Maryland Home Insurance - What to Be Aware Of
The so-called Old Line State provides suburban dwellings for many people who commute to the nation's capital. Washington D.C. has become one of the fastest growing job markets in the nation, and that appears to be swelling the populace of Maryland to the point that it now ranks sixth in population density in the U.S. While this doesn't translate directly into demographics for home insurance buying, nonetheless this area of the country does have an attractive profile to insurers. And that means shoppers in the region enjoy some of the best prices on policies.
Basic policies for Maryland home dwellers include coverage of costs related to:
- Building collapse due to unforeseen circumstances
- Fire-related damages to the home
- Windstorm damage to real estate
- Theft of items from the home
- Vehicle or aircraft damage to property that is accidental in nature
- Legal liability for the well-being of residents and guests of a home
- Cost of living expenses for up to a year of temporary lodgings in the event that a home can't be occupied during repairs.
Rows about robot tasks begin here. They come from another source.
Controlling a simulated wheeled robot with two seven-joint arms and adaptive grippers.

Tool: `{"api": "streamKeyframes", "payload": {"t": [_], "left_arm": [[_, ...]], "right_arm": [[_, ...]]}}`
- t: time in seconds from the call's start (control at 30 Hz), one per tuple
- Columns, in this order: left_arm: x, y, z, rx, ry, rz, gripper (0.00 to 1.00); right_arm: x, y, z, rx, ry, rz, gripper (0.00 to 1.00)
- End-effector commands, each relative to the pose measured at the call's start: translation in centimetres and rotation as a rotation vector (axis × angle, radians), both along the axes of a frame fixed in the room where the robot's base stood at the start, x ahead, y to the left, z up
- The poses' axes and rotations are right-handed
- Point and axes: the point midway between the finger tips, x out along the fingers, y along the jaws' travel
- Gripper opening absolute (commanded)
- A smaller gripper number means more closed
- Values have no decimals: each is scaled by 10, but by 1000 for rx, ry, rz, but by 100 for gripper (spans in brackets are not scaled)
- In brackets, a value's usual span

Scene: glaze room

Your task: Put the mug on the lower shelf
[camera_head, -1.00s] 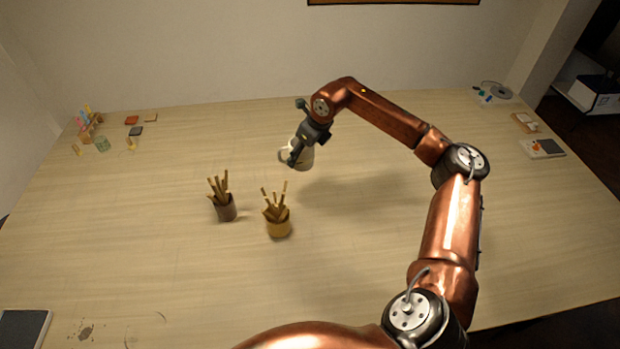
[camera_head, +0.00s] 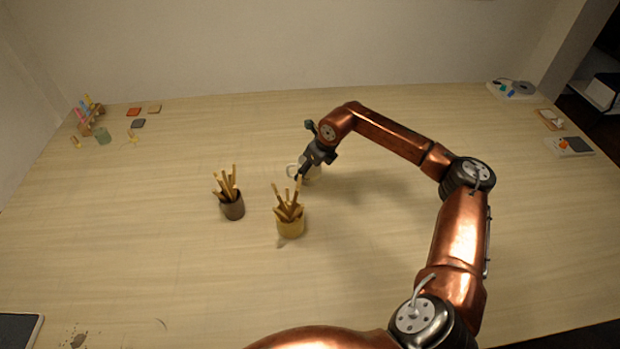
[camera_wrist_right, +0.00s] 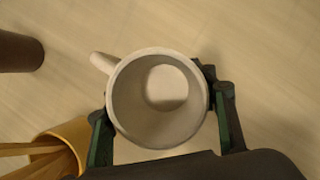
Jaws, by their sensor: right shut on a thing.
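The mug (camera_wrist_right: 117,95) is pale, round and empty, with its handle at the upper left in the right wrist view. My right gripper (camera_wrist_right: 162,125) is shut on it, with a finger on each side of the body. In the head view the mug's handle (camera_head: 292,170) shows left of the right gripper (camera_head: 306,174), which hides much of the body. The mug's opening faces the wrist camera. I cannot tell whether its base touches the table. A white shelf (camera_head: 600,92) shows partly at the right edge, beyond the table. My left gripper is out of view.
On the table (camera_head: 130,240), a yellow pot (camera_head: 291,228) and a brown pot (camera_head: 233,210) hold sticks, close to the gripper's left and front. Small items lie at the back left. A white tray (camera_head: 513,92) and a pale box (camera_head: 568,147) lie at the right.

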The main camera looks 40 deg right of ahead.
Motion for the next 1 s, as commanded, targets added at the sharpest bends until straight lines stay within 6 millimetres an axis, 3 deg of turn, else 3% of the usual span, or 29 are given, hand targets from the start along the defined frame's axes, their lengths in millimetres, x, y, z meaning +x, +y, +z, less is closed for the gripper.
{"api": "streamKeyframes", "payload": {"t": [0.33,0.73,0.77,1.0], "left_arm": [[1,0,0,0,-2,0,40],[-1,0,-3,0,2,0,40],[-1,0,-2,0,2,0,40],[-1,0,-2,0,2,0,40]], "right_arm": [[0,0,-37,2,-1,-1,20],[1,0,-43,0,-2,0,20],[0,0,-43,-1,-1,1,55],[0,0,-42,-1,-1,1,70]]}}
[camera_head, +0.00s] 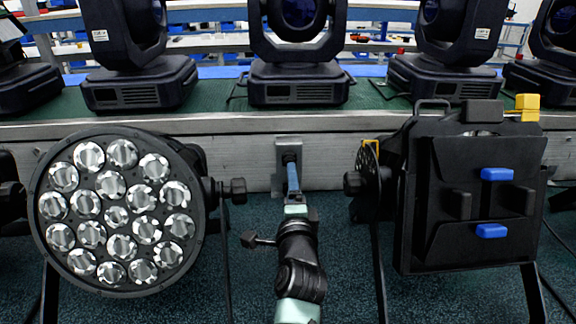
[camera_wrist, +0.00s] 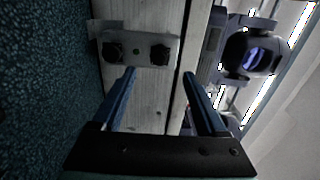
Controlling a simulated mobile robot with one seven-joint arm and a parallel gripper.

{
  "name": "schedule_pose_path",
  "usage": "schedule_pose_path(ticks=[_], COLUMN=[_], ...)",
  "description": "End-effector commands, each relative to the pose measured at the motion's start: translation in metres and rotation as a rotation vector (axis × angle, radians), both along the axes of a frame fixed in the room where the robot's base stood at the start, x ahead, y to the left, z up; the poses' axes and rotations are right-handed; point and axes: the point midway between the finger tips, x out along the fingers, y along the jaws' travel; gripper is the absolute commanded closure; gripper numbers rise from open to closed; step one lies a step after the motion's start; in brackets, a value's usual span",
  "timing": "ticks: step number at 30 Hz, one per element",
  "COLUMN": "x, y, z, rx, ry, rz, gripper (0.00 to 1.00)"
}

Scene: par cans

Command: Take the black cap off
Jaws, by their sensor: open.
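A grey metal plate (camera_wrist: 137,50) is fixed to the pale wooden beam in the wrist view. It carries two round black parts, one at its left end (camera_wrist: 112,51) and one at its right end (camera_wrist: 159,55); I cannot tell which is the black cap. In the head view the plate (camera_head: 289,143) sits on the beam's front, with its lower part hidden behind my arm. My gripper (camera_wrist: 159,74) has two blue fingers spread apart with nothing between them. The fingers point toward the beam, with the right black part ahead of the gap. In the head view my gripper (camera_head: 291,172) is before the plate.
A round multi-lens par can (camera_head: 115,210) stands left of my arm. A black shuttered lamp (camera_head: 480,200) with blue clips stands right. Knobs (camera_head: 236,191) stick out beside the arm. Several moving-head lights (camera_head: 297,83) stand on the green platform behind the beam.

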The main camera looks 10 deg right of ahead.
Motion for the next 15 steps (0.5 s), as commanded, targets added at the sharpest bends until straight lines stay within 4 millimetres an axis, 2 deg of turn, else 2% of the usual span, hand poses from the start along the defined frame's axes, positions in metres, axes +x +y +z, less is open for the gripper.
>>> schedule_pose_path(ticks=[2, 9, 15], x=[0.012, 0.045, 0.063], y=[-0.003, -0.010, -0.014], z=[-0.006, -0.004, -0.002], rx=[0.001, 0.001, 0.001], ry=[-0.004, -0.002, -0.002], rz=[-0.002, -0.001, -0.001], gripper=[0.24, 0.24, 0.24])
Flooding damage typically calls for additional coverage that costs a nominal amount, depending on the location of the home. Most insurers in Maryland sell flood insurance as an extra called a rider or endorsement. Often these offerings are subsidized by the Federal Emergency Management Administration, which in some cases sells coverage directly to customers referred by private insurers.
Location Is Important
Whether you need flood insurance depends entirely on your location. If you live in a part of the state that's prone to flooding, then buying additional coverage makes the most sense. Of course, pricing for this type of protection depends on the likelihood that such an unfortunate event will occur. That's the nature of all insurance pricing: the greater the perceived risk, the higher the price, and vice versa.
Location Is Everything
Specific risks really vary from one locale to the next because the land itself varies so much. The state spans about 12,407 square miles that together have earned the nickname "America in Miniature" because the topography is so diverse. The only type of geography this state doesn't include is naturally occurring lakes, although there are numerous ponds and man-made lakes.
The state gets an average of 35 to 45 inches of rainfall a year, which is typical for the Atlantic seaboard. Thunderstorms occur 30 to 40 days annually, and there are about six tornadoes in any given year. The coastal lands are not immune to hurricanes, although fortunately they are usually diluted in strength, often the aftermath of storms that originated elsewhere. The state has much more variation in snowfall, with coastal areas getting about nine inches annually and the western mountains topping 100 inches a year.
All in all, the weather-related risks facing homeowners in this state don't exceed what other parts of the country experience. A much more decisive factor in how Maryland residents fare in the home insurance market: The robust credit histories that typify stable employment by the government or part of its supply chain. The same factors that make homes more attractive to mortgage lender also appeal to insurers, and that puts the power of choice in your hands.